Collected data entries
--

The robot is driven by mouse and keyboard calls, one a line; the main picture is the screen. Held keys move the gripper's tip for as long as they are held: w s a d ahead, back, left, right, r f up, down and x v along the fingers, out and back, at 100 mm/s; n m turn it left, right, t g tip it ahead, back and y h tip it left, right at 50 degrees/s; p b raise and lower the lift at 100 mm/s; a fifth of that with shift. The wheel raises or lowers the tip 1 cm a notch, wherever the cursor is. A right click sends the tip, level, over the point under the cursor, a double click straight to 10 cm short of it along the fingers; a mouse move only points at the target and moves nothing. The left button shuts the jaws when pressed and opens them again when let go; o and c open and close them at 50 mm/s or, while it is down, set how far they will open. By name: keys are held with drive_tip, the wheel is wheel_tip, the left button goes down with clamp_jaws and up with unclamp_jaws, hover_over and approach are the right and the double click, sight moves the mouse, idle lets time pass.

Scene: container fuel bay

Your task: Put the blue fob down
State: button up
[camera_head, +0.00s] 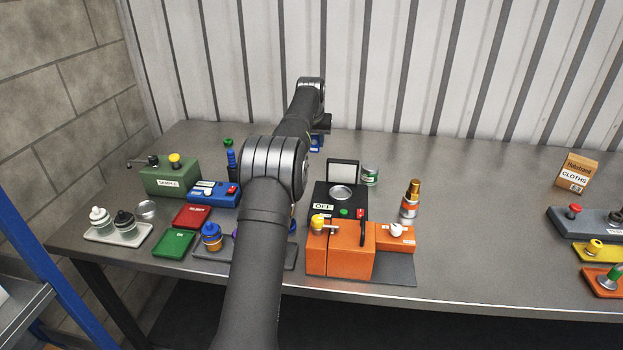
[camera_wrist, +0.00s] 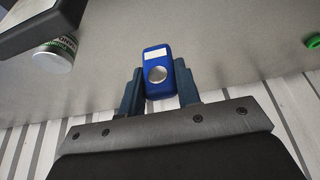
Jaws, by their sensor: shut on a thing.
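The blue fob (camera_wrist: 158,78) shows in the wrist view with a white label and a round silver disc on its face. My gripper (camera_wrist: 160,90) is shut on it, one finger on each side. In the head view the blue fob (camera_head: 316,142) is a small blue patch below the end of my arm, near the back of the metal table (camera_head: 480,215). My arm hides much of my gripper there. I cannot tell whether the fob touches the table.
A black device (camera_head: 327,197) with a round silver plate and a green-and-white can (camera_head: 370,174) stand right of the fob. A green box (camera_head: 170,178), a blue box (camera_head: 213,193) and an orange unit (camera_head: 345,252) stand nearer the front. The table's right middle is clear.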

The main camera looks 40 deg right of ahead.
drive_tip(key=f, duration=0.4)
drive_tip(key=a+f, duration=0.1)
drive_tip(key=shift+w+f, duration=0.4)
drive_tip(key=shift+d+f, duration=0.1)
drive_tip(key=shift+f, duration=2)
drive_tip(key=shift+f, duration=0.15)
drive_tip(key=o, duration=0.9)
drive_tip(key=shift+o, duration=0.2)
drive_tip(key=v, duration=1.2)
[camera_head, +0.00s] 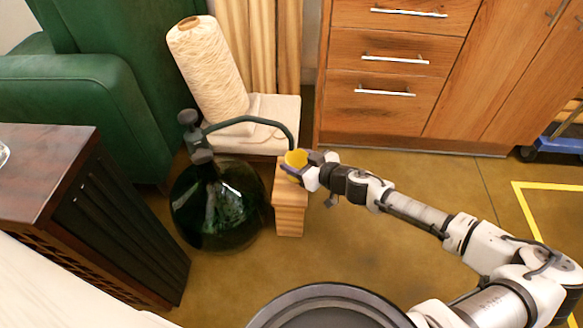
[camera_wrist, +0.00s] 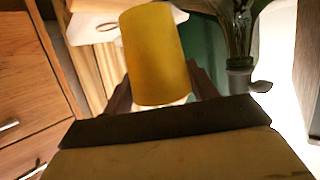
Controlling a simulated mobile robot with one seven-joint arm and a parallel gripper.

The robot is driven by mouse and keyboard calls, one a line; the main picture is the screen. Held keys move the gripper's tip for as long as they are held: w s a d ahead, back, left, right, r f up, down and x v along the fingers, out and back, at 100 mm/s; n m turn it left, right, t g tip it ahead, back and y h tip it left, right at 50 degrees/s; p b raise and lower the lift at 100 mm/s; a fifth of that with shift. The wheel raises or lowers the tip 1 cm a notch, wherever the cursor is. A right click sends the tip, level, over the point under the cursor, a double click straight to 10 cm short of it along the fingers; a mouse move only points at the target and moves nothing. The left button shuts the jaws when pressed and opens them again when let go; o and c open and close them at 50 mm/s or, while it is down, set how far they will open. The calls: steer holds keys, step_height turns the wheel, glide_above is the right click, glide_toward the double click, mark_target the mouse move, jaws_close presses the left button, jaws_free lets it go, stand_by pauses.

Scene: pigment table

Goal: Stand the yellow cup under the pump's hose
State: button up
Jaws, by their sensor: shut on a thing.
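The yellow cup (camera_head: 296,157) is in my gripper (camera_head: 297,167) near the end of the dark hose (camera_head: 265,121). The hose end is right by the cup's mouth in the head view; I cannot tell whether it is exactly over it. The wrist view shows the cup (camera_wrist: 155,50) between the two dark fingers (camera_wrist: 160,92), which are shut on it. The pump (camera_head: 190,125) sits on a large green glass bottle (camera_head: 217,205). A wooden block stand (camera_head: 290,212) is below the cup. Whether the cup touches its top is hidden.
A cream thread cone (camera_head: 207,65) stands behind the hose on a pale cloth-like block (camera_head: 265,110). Wooden drawers (camera_head: 390,95) are behind right. A dark cabinet (camera_head: 110,220) and green armchair (camera_head: 80,95) are at left. Floor right of the stand (camera_head: 345,240) is free.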

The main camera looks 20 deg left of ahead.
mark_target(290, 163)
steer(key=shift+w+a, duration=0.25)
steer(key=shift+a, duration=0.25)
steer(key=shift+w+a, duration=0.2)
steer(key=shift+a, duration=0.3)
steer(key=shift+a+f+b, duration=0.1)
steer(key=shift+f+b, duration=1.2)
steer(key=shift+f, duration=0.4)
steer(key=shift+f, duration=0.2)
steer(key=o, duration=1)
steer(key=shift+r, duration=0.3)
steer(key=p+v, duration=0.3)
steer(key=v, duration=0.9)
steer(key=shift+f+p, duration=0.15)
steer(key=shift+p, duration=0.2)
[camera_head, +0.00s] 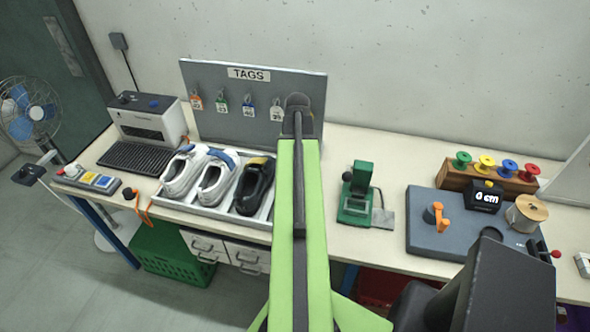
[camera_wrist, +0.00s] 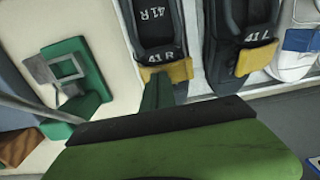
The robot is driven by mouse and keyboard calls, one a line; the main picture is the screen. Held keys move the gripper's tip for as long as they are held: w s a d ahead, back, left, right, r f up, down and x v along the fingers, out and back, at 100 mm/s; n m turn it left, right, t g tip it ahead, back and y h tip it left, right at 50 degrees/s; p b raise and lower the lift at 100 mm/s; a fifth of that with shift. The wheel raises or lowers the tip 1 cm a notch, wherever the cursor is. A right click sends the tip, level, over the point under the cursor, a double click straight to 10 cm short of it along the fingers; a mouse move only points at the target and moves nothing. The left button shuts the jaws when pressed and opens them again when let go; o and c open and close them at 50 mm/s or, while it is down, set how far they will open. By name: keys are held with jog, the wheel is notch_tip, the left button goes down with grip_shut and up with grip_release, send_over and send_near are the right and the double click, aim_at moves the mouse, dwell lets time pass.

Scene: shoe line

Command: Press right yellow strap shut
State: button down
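The right dark shoe, marked 41 R (camera_wrist: 152,22), shows at the top middle of the wrist view. Its yellow strap (camera_wrist: 181,71) lies across its near end, partly covered by my gripper (camera_wrist: 158,88). One narrow dark green finger shape overlaps the strap; contact, strap closure and finger opening cannot be told. The left dark shoe, marked 41 L (camera_wrist: 232,18), stands beside it with its own yellow strap (camera_wrist: 256,58). In the head view that left shoe (camera_head: 252,190) is visible, while my green arm hides the right shoe and my gripper's fingertips.
The tag board (camera_head: 240,100) stands behind. Spools and a grey station (camera_head: 440,238) are farther right.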

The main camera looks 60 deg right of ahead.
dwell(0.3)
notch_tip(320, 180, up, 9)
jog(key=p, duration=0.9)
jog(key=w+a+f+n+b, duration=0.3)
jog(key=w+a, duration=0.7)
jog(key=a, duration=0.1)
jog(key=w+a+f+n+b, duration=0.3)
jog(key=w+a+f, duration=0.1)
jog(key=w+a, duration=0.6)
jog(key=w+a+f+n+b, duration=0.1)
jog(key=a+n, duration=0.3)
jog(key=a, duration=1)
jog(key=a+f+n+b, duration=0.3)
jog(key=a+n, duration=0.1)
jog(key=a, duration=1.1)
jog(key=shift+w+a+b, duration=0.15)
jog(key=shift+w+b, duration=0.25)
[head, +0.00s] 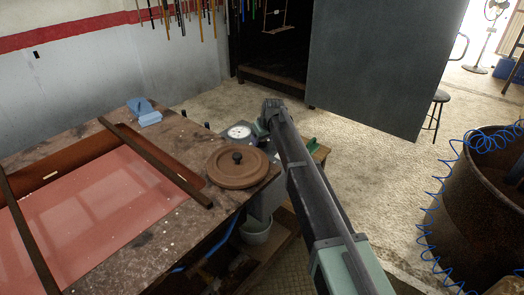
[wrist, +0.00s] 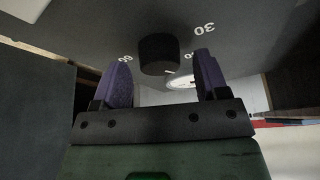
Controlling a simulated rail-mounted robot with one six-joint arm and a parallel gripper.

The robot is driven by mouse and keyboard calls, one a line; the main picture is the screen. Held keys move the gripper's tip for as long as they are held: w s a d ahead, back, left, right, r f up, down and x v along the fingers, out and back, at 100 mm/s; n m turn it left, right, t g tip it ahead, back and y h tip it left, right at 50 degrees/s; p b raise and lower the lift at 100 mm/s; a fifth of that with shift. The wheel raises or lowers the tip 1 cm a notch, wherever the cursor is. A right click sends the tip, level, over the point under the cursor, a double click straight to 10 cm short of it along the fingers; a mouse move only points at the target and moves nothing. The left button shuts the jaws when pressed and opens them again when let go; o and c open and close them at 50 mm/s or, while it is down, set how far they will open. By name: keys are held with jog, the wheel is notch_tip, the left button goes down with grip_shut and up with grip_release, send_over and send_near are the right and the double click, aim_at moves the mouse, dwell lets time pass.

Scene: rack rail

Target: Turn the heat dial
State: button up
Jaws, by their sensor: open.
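The heat dial (wrist: 159,54) is a dark round knob on a grey panel in the wrist view. Pale numbers, one reading 30, are marked around it. My gripper (wrist: 163,60) is open, with its two purple fingers apart on either side of the dial. I see no clear contact, and how deep the fingers reach past the knob is hard to tell. In the head view my arm covers the area near the panel, and the dial cannot be made out there.
A white round gauge (head: 239,132) sits beside my arm; it also shows in the wrist view (wrist: 182,82). A workbench (head: 195,133) with a round brown lid (head: 238,166) stands at left. A bucket (head: 257,229) is below it. A large drum (head: 485,205) with blue hose stands right.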

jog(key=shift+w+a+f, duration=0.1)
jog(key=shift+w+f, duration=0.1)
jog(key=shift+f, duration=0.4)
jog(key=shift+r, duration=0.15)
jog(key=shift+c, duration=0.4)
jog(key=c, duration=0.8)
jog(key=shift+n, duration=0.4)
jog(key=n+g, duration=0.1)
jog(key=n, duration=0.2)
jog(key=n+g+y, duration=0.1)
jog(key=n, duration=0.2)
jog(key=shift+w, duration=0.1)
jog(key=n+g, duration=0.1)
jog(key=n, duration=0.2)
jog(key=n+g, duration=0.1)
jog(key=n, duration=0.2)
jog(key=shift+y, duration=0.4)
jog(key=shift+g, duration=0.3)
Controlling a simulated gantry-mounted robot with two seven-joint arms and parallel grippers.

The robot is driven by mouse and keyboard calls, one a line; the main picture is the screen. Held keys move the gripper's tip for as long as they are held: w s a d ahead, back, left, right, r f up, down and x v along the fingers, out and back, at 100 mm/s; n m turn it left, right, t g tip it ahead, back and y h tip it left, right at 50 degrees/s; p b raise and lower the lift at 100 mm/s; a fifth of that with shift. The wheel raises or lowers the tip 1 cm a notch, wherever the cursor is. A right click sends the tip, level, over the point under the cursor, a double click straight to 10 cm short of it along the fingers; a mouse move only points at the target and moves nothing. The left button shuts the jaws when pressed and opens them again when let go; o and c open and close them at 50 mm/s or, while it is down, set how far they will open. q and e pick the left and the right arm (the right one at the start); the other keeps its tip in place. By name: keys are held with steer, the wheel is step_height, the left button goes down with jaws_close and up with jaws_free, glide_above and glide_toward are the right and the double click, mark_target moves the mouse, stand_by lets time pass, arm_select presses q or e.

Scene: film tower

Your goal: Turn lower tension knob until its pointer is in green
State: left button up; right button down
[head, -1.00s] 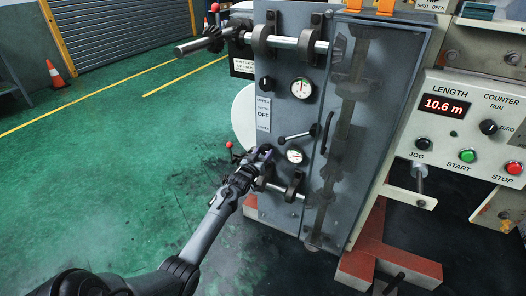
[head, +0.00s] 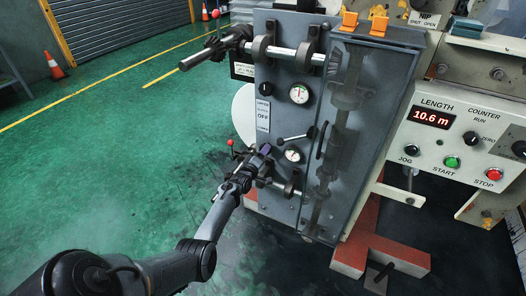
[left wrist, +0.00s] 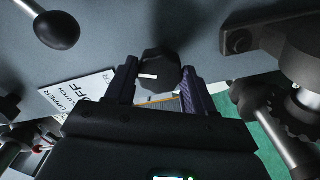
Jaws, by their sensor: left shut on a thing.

--

Task prompt: Copy out each line in the preceding records that contains "parallel".

Response:
Controlling a simulated mobile robot with one seven-joint arm and a parallel gripper.
Controlling a simulated rail-mounted robot with one six-joint arm and a parallel gripper.
Controlling a simulated gantry-mounted robot with two seven-joint arms and parallel grippers.

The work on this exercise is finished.